Tak ada khilafiah (perbedaan pendapat) mengenai hukuman mati untuk pelaku al-liwāth ini. Khilafiah yang ada, hanya mengenai tata cara teknis (al-uslūb) untuk pelaksanaan hukuman mati bagi pelaku al-liwāth. Hal ini sebagaimana diungkapkan oleh Syaikhul Islam Ibnu Taimiyah rahimahullah, bahwa para sahabat telah sepakat (ber-ijma’) bahwa pelaku al-liwāth harus dibunuh. Akan tetapi mereka berselisih bagaimana cara hukuman bunuhnya.
Sebagian ulama mengatakan bahwa pelaku al-liwāth mesti dibakar dengan api karena besarnya dosa yang mereka perbuat. Ulama lainnya mengatakan bahwa pelaku al-liwāth mesti dirajam (dilempar) dengan batu. Ulama lainnya lagi mengatakan bahwa hukuman bagi pelaku al-liwāth adalah dibuang dari tempat tertinggi di negeri tersebut, kemudian dilempari dengan batu.

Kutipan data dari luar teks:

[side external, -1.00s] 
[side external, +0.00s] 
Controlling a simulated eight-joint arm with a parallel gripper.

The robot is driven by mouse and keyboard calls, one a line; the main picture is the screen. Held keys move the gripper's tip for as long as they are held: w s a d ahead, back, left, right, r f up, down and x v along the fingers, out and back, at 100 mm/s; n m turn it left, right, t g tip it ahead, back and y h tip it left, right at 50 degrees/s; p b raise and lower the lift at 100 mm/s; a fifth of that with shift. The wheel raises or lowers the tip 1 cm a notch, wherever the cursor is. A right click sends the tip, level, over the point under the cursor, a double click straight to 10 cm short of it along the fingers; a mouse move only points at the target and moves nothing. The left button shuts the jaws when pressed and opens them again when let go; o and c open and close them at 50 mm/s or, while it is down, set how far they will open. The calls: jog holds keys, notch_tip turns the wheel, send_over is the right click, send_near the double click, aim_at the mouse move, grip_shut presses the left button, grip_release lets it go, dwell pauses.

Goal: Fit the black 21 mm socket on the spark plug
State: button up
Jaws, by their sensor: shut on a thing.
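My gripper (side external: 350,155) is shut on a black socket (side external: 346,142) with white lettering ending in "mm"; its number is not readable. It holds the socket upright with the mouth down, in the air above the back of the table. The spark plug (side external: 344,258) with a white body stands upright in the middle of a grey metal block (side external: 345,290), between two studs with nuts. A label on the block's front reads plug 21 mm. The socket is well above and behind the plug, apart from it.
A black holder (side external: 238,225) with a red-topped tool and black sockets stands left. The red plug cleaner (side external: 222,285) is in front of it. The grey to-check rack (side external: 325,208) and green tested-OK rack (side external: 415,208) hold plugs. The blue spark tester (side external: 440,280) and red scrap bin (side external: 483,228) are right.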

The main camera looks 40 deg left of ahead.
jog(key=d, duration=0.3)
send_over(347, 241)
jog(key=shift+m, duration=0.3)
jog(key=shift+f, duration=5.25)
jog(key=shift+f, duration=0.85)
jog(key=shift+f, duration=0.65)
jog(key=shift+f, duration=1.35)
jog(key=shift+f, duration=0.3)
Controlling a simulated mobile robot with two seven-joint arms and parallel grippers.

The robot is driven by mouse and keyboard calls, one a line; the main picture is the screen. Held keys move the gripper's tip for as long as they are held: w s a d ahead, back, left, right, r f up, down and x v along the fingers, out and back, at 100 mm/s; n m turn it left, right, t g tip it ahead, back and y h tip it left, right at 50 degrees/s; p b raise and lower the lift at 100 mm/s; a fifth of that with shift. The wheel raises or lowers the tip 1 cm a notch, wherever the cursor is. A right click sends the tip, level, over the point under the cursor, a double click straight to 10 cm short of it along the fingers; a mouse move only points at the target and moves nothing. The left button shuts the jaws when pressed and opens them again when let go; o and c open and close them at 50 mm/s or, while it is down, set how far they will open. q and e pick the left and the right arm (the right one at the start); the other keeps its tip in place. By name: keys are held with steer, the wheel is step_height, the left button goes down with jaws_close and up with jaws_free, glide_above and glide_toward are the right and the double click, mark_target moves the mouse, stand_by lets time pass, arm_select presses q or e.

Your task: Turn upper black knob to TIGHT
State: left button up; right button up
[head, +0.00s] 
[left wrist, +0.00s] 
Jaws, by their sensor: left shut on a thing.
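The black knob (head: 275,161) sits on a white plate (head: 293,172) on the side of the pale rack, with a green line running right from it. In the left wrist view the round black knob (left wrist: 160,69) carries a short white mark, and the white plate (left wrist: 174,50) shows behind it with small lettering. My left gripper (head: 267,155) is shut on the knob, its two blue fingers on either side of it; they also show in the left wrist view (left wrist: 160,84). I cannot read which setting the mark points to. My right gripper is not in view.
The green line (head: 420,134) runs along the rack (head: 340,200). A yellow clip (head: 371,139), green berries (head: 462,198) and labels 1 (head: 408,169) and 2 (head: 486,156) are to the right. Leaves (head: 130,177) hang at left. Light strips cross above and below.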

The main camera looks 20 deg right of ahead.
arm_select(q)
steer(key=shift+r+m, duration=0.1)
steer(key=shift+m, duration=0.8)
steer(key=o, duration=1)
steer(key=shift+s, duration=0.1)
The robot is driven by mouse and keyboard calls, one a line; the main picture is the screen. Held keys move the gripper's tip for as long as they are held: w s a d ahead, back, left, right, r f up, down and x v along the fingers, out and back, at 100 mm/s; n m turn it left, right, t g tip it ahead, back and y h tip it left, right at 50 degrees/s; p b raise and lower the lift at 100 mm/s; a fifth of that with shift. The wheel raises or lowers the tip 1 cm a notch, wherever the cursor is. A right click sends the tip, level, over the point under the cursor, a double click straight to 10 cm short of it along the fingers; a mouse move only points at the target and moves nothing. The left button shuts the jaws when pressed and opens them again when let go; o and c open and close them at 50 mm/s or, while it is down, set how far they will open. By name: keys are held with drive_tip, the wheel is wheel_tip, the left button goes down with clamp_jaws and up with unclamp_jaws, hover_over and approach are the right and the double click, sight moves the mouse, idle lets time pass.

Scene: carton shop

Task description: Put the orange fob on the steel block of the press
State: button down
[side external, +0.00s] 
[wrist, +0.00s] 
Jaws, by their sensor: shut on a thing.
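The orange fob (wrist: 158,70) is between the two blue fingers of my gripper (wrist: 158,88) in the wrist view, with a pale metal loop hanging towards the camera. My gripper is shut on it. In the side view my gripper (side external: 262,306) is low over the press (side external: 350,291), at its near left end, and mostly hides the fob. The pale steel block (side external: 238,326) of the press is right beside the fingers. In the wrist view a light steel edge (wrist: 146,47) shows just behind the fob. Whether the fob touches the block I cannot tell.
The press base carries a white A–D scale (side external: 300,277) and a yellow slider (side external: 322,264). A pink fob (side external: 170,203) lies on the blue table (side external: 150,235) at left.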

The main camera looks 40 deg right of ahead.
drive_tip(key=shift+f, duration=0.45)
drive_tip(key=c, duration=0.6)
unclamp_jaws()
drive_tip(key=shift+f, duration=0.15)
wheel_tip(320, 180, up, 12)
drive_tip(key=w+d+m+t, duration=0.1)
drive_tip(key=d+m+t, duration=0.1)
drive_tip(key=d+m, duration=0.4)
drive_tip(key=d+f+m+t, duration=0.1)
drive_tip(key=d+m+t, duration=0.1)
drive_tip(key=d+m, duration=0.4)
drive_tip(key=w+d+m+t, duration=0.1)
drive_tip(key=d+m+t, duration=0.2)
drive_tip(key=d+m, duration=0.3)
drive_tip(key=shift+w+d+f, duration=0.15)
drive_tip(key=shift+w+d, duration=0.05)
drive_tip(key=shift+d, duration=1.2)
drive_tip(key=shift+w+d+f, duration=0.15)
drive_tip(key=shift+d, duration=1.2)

Ali bin Abi Thalib ra. berkata, ”Pelaku al-liwāth dibakar dengan api.” Dalam riwayat lain, Ali bin Abi Thalib ra. berkata, “Pelaku al-liwāth dipenggal kepalanya dengan pedang, lalu dibakar dengan api.”
Ibnu Abbas ra. berkata, “Cari bangunan tertinggi di tempatmu, jatuhkan pelaku al-liwāth secara terbalik (kepala di bawah), setelah sampai tanah, rajam dia dengan batu sampai mati.”
Umar bin Khaththab ra. dan Utsman bin Affan ra. berkata, “Pelaku al–liwāth dihukum dengan merobohkan tembok kepadanya.” (Abdurrahman Al-Maliki, Nizhāmul Uqūbāt , hlm. 20-21).
Sodomi yang dilakukan dengan pemaksaan merupakan tindakan kriminal yang sangat serius dan dapat mengancam nyawa korban. Dalam konteks hukum, perbuatan ini tidak hanya menjadikan korban menderita secara fisik, tetapi juga meninggalkan luka psikis yang mendalam. Penting untuk memahami bahwa pemaksaan dalam tindakan sodomi tidak sama dengan adanya kesepakatan antara kedua belah pihak. Oleh karena itu, hukum memandang kasus ini dengan serius, terkait dengan hak-hak korban.
Sebuah hadis menyebutkan bahwa Allah memaafkan hamba-Nya yang berbuat salah karena kelalaian, lupa, atau karena dipaksa. Hal ini diungkapkan dalam hadis yang menyatakan,
عَنِ ابْنِ عَبَّاسٍ رَضِيَ اللهُ عَنْهُمَا، أَنَّ رَسُولَ اللهِ ﷺ قَال: «إِنَّ اللهَ تَجَاوَزَ لِي عَنْ أُمَّتِي: الخَطَأَ وَالنِّسْيَانَ وَمَا اسْتُكْرِهُوا عَلَيْهِ» حَدِيْثٌ حَسَنٌ رَوَاهُ ابْنُ مَاجَهْ وَالبَيْهَقِيُّ وَغَيْرُهُمَا.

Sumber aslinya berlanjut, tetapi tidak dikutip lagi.